ERIC Number: ED024339
Record Type: RIE
Publication Date: 1968-Nov-12
Reference Count: 0
State Legislatures, State Universities and Self Preservation.
Graham, D. Robert
The changing relationship between state legislatures and universities is cause for concern. State governments are aware of their fading influence on universities and are making increasingly critical assessments of their educational programs. Their contributions to budgets of public colleges and universities increased between 1954 and 1964, but the percentage of the states' contributions to total budgets decreased from 44% to 38%. Before legislative reapportionment, politicians were largely influenced by rural state agricultural institutions.
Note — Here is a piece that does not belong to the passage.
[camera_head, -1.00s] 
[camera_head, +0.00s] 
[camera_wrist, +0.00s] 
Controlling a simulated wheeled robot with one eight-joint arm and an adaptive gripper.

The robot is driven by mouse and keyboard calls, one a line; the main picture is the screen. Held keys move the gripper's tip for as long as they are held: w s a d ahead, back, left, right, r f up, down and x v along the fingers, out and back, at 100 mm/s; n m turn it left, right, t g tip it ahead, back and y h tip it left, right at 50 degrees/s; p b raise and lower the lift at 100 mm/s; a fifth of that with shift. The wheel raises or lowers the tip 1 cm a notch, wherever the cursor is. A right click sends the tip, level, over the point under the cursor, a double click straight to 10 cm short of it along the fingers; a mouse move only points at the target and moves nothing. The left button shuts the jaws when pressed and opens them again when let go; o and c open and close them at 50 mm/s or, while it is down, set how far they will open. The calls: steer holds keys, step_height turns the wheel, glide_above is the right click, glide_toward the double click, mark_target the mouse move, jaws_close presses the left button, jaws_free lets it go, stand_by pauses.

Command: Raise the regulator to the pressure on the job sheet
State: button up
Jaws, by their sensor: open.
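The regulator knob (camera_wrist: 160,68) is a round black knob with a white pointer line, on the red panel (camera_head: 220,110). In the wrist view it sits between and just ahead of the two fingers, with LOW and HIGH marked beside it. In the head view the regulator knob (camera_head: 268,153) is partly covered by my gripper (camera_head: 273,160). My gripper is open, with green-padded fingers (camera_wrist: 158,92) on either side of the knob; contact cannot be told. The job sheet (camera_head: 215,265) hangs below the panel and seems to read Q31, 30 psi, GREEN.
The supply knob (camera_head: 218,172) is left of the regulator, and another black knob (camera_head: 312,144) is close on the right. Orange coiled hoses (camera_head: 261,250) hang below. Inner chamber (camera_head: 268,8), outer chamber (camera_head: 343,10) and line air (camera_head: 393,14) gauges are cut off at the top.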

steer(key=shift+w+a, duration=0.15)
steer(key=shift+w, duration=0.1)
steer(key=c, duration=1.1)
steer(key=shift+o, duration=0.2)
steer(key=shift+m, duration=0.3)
Today the college-educated legislators representing urban constituencies appreciate the budgetary needs of their alma maters, but they evaluate all government-funded operations, including the colleges and universities, in terms of objectives and performance. Indeed some of the student complaints against the university are justified and merit legislative consideration. In a survey of 215 colleges and universities (50% were public) on compensatory programs for low income and minority groups, 60% of the responding public institutions had no programs. One midwestern university enrolled only 2% of an over 20% eligible black population. Universities should concentrate on self-evaluation, rational long-range planning, and acceptance of higher education as a comprehensive system. Expanded benefits to society can then be provided through state capital-campus cooperation and profit both. (WM)
Publication Type: N/A
Education Level: N/A
Authoring Institution: National Association of State Universities and Land Grant Colleges, Washington, DC.
Note: Paper presented to the National Association of State Universities and Land Grant Colleges, Washington, D.C., November 12, 1968.